Simply put, yesterday's LAN isn't enough. What is needed is an infrastructure solution to create a secure, manageable, and transparent "virtual network" that seamlessly connects all users-regardless of location, hardware, or network protocol. FTP Software's products allow customers to create such a network.

 The Technology Thing

"Let's get rid of the IP addresses! Business wants to make departments secure ­ not firewalls & segments"

As Mr. Traynor explained, they're not eliminating IP addresses altogether, but drastically reducing the number needed. For example, a server based TCP/IP connectivity solution allows for IP addresses at the file server, so you can use as few as one IP address to connect hundreds of NetWare workstations.

Locating the IP address at the server means there's no need to install or manage IP's at each individual workstation.

"To communicate we need to change networks."

FTP Software suggests changing once, to their VIP Network solution. It's architecture is completely software-based, open, intelligent, and secure, and can overlay any topology, providing access to legacy systems, the Internet, and extranets. But the real magic is in their user-centric approach, and Agent applications.

Network access follows the familiar practice of users profiles and privileges rather than hardware IP addresses. The user sees resources rather than hardware and system software.

Mr. Traynor called this "pushing Policy Management to the level of the desktop" instead of forcing it globally via firewalls and gateways.

"How to make policy implementable by business is the issue..."

Agent applications use Java-based push technology which can manage, monitor, and troubleshoot systems and devices, without any user interaction or outside decision-making.

VIP Network components currently include a wide range of Agent applications, as well as management and communication products for the Server side, and full security and application suites for Client networking. And the list is growing...

The Next Thing

Members were treated to a technology preview of the Directory Pump, which allows you to "rationalize network objects" and even choose your own directory access methods (GUI client, Oracle, Internet browser, etc).

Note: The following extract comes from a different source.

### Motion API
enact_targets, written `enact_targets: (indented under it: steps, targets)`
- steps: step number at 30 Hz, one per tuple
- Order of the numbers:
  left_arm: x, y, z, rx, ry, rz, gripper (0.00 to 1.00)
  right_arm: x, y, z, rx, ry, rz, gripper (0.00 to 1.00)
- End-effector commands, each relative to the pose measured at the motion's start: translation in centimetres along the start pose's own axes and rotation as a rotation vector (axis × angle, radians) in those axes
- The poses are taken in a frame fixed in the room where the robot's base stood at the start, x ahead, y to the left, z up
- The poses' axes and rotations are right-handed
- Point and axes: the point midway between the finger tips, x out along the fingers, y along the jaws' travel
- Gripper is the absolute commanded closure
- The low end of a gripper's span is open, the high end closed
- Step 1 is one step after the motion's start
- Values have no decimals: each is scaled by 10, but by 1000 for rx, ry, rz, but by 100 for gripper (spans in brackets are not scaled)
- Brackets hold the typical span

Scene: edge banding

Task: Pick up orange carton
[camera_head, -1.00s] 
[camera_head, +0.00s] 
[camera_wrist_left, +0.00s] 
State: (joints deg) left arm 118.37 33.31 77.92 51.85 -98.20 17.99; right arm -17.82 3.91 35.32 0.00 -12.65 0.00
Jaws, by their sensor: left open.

Network directories are currently un-manageable under one system, and mapping between different schema is difficult, but the Pump "sucks and spits" data easily across platforms allowing you to:

  • browse any object regardless of schema, format, or protocols
  • drag and drop directory objects between different directories
  • view, find and synchronize information
  • do automated replication
  • view the same information in different ways

The VIP Network offers a new way to achieve open and secure IP networking, without redefining current hardware. It makes changing your network as easy as changing, underwear.